EXERCISE TASK ->
Write out again exactly the lines from the one containing "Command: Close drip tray" through the one containing "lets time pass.", both included, and omit the pictures.

>> start TASK INPUT

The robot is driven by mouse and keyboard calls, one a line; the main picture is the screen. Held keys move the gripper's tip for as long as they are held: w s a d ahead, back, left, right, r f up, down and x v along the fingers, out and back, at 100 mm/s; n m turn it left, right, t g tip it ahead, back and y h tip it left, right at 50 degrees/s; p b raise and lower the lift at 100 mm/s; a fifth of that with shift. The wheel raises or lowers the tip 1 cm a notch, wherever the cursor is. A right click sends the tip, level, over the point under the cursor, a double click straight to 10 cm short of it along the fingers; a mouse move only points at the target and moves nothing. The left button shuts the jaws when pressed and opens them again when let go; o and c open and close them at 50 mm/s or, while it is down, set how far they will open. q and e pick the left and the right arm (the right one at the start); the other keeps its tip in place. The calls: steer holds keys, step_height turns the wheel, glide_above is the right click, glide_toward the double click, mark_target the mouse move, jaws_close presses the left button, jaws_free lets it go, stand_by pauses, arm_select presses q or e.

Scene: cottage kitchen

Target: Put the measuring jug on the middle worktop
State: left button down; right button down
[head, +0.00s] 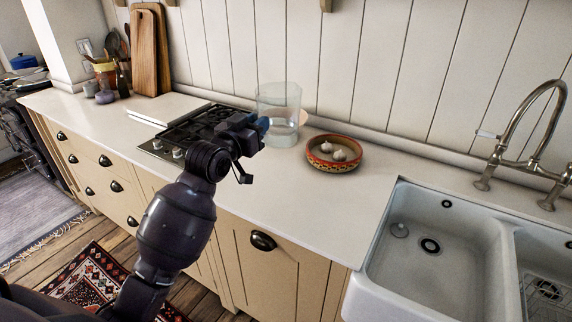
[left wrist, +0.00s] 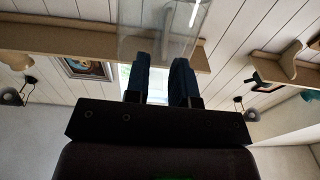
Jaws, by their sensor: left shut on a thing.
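The measuring jug (head: 279,108) is clear, see-through and upright in the head view, over the worktop (head: 300,190) between the hob and a patterned bowl. My left gripper (head: 262,125) reaches it from the left and is shut on its near side. In the left wrist view the two dark fingers (left wrist: 160,80) are close together, with the clear jug (left wrist: 165,25) at their tips. I cannot tell whether the jug's base touches the worktop. My right gripper is in neither view.
The patterned bowl (head: 333,163) with garlic stands just right of the jug. The gas hob (head: 190,135) lies to the left, with chopping boards (head: 150,50) behind. The double sink (head: 425,250) and tap (head: 520,130) are at the right. The worktop in front of the bowl is clear.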

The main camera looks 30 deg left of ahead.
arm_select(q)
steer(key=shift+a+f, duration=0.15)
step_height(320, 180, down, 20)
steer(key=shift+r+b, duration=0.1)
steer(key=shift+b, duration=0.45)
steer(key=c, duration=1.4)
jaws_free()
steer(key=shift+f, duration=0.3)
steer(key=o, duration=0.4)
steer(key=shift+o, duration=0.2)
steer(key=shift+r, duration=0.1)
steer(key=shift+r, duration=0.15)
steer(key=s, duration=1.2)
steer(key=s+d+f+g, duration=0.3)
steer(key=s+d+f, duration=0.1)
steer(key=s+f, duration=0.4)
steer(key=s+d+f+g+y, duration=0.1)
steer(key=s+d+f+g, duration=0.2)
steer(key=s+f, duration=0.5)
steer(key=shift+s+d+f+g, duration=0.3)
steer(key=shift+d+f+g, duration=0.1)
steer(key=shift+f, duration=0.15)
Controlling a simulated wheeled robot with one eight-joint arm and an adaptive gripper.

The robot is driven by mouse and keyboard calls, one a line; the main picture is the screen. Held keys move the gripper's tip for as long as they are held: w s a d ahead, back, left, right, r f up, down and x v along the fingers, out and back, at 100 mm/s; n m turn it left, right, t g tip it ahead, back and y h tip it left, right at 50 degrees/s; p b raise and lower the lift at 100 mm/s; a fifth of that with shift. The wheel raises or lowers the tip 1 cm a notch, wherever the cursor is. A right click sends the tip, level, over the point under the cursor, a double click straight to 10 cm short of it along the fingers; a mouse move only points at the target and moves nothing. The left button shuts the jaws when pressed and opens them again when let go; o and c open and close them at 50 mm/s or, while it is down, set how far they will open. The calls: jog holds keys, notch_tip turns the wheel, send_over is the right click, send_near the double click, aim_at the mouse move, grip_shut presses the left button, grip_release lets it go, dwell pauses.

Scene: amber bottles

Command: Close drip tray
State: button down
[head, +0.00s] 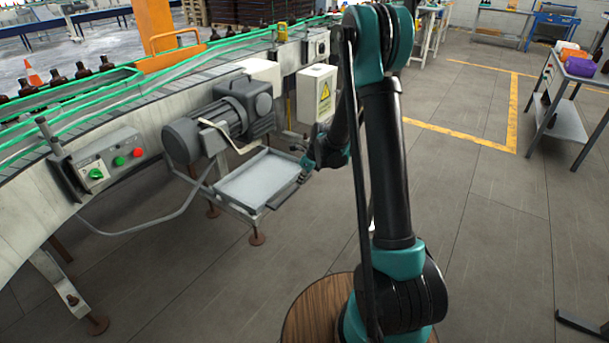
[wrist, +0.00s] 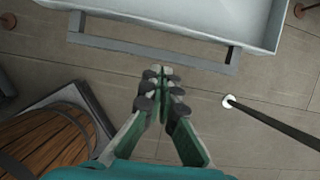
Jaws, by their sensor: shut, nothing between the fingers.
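The drip tray (head: 257,178) is a shallow pale grey pan. In the head view it juts out from the conveyor's side, below a grey motor, over the floor. In the wrist view the tray (wrist: 185,12) fills the top, with its grey bar handle (wrist: 112,43) along the near side. My gripper (wrist: 163,72) is shut and empty, its fingertips close to the middle of the handle. I cannot tell whether they touch it. In the head view my gripper (head: 304,165) is at the tray's right end, small and partly hidden by my arm.
The motor (head: 225,118) stands above and behind the tray. A control box (head: 104,160) with buttons is to its left, and a white box with a yellow warning sign (head: 316,94) is to its right. The conveyor (head: 50,210) curves along the left. Open floor (head: 190,285) lies in front.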

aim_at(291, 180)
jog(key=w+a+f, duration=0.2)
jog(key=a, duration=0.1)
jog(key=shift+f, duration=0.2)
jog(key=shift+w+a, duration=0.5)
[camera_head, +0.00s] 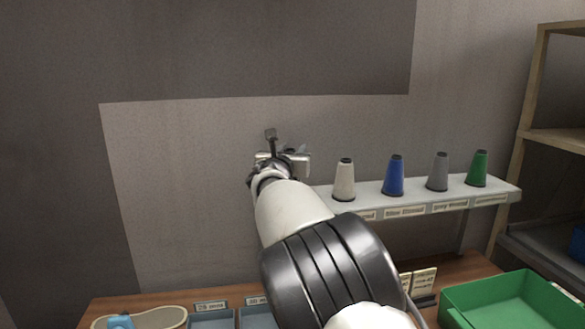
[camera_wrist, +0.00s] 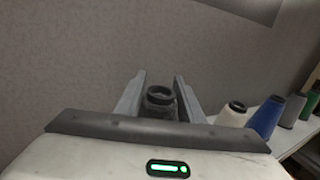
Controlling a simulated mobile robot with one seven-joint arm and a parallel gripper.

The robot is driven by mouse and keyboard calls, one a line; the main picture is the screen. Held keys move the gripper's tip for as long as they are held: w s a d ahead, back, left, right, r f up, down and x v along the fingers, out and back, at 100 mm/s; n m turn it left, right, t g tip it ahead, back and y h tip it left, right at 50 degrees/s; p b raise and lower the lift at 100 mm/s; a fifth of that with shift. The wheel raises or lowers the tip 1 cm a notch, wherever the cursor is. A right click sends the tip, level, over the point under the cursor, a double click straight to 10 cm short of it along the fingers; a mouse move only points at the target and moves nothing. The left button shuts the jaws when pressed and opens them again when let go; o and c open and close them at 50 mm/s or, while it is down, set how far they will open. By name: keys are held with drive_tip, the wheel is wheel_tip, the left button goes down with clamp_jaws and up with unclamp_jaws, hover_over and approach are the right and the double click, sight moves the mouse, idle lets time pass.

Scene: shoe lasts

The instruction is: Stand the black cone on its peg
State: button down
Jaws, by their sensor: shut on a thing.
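The black cone (camera_wrist: 160,99) stands between the two fingers of my gripper (camera_wrist: 159,88) in the wrist view, its dark round top rim facing the camera. The gripper is shut on it. In the head view my gripper (camera_head: 283,160) is at the left end of the wall shelf (camera_head: 450,203), in front of the grey wall. My own arm hides most of the cone and that end of the shelf there. The peg for the black cone does not show, and I cannot tell whether the cone touches the shelf.
A white cone (camera_head: 344,180), a blue cone (camera_head: 394,176), a grey cone (camera_head: 437,172) and a green cone (camera_head: 478,169) stand upright in a row along the shelf. Below are a wooden bench (camera_head: 460,268) and a green bin (camera_head: 452,317). A rack (camera_head: 529,120) stands at right.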

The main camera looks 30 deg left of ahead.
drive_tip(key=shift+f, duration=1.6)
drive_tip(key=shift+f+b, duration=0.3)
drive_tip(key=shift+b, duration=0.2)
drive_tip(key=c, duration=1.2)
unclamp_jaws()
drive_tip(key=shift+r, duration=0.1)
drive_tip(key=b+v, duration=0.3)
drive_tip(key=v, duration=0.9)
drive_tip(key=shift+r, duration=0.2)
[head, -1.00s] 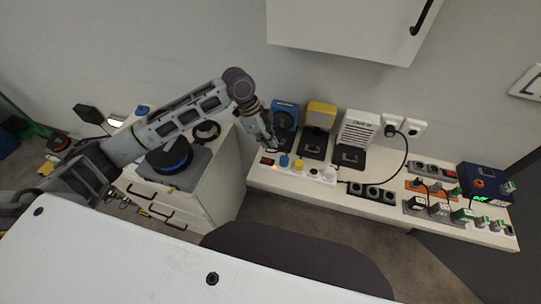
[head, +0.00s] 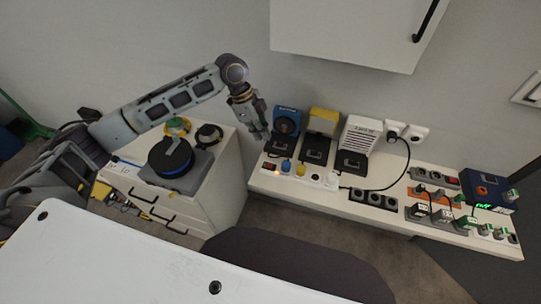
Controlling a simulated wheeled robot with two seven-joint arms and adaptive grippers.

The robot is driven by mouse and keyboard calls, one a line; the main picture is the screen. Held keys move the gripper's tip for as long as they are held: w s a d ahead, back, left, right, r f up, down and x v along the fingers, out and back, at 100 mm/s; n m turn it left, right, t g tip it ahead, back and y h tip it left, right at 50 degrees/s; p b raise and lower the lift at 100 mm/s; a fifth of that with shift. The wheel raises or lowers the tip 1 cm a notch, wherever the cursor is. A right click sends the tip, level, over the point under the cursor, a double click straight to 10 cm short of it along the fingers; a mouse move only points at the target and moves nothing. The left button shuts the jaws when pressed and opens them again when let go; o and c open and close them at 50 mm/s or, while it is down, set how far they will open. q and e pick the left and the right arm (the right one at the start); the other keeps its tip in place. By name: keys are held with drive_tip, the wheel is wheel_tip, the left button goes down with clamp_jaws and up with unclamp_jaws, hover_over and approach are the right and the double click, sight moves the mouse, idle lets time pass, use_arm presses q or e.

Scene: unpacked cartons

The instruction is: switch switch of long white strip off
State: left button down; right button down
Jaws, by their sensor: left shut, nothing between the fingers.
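A long white strip (head: 315,180) lies along the front of the white bench on the right side of the head view. Its red switch (head: 269,166) is at its left end, with a small orange glow beside it. A blue plug (head: 286,165), a yellow plug (head: 300,169) and a white plug (head: 331,180) stand in the strip. My left gripper (head: 267,138) is shut and empty, pointing down above and behind the switch end, apart from it. Whether the switch is pressed on or off is too small to tell. My right gripper is not in view.
Behind the strip stand blue (head: 287,122), yellow (head: 324,120) and white (head: 361,134) devices on black bases. A black strip (head: 373,198) and several plugged strips lie to the right. A cabinet (head: 345,35) hangs above. A drawer unit with a black disc (head: 171,157) stands left.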

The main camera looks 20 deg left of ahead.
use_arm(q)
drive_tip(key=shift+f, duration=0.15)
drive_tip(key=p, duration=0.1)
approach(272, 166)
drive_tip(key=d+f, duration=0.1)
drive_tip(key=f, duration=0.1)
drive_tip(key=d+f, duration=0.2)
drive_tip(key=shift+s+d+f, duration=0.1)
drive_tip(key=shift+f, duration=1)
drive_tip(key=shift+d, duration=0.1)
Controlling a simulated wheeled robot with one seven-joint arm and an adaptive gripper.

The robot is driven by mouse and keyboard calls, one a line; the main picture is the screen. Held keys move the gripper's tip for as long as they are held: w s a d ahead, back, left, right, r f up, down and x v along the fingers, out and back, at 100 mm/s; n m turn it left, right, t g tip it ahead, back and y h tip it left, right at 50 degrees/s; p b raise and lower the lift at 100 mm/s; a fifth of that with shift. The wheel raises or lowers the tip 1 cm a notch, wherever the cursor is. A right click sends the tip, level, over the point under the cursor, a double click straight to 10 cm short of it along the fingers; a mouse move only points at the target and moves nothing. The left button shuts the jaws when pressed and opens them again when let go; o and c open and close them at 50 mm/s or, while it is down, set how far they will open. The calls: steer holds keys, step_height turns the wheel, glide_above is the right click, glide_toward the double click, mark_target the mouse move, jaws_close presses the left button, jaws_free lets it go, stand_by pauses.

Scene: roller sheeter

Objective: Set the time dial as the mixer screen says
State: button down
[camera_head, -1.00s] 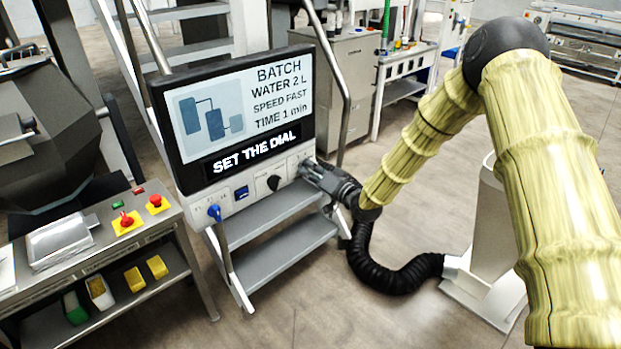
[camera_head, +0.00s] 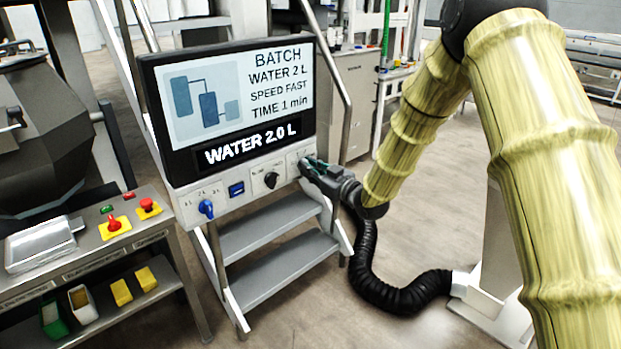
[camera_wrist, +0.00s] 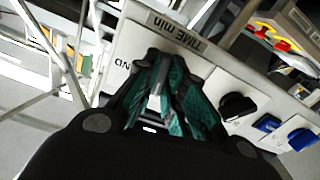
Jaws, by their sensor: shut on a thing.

>> end TASK INPUT

WORKED ANSWER ->
Command: Close drip tray
State: button down
[head, +0.00s] 
[wrist, +0.00s] 
Jaws, by their sensor: shut, nothing between the fingers.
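The drip tray (head: 257,178) is a shallow pale grey pan. In the head view it juts out from the conveyor's side, below a grey motor, over the floor. In the wrist view the tray (wrist: 185,12) fills the top, with its grey bar handle (wrist: 112,43) along the near side. My gripper (wrist: 163,72) is shut and empty, its fingertips close to the middle of the handle. I cannot tell whether they touch it. In the head view my gripper (head: 304,165) is at the tray's right end, small and partly hidden by my arm.
The motor (head: 225,118) stands above and behind the tray. A control box (head: 104,160) with buttons is to its left, and a white box with a yellow warning sign (head: 316,94) is to its right. The conveyor (head: 50,210) curves along the left. Open floor (head: 190,285) lies in front.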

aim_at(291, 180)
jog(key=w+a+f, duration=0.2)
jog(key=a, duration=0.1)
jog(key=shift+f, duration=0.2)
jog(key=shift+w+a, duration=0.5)
[camera_head, +0.00s] 
[camera_wrist, +0.00s] 
Controlling a simulated mobile robot with one seven-joint arm and a parallel gripper.

The robot is driven by mouse and keyboard calls, one a line; the main picture is the screen. Held keys move the gripper's tip for as long as they are held: w s a d ahead, back, left, right, r f up, down and x v along the fingers, out and back, at 100 mm/s; n m turn it left, right, t g tip it ahead, back and y h tip it left, right at 50 degrees/s; p b raise and lower the lift at 100 mm/s; a fifth of that with shift. The wheel raises or lowers the tip 1 cm a notch, wherever the cursor is. A right click sends the tip, level, over the point under the cursor, a double click straight to 10 cm short of it along the fingers; a mouse move only points at the target and moves nothing. The left button shuts the jaws when pressed and opens them again when let go; o and c open and close them at 50 mm/s or, while it is down, set how far they will open. By name: keys are held with drive_tip, the wheel is wheel_tip, the left button goes down with clamp_jaws and up with unclamp_jaws, hover_over and approach are the right and the double click, sight moves the mouse, idle lets time pass.

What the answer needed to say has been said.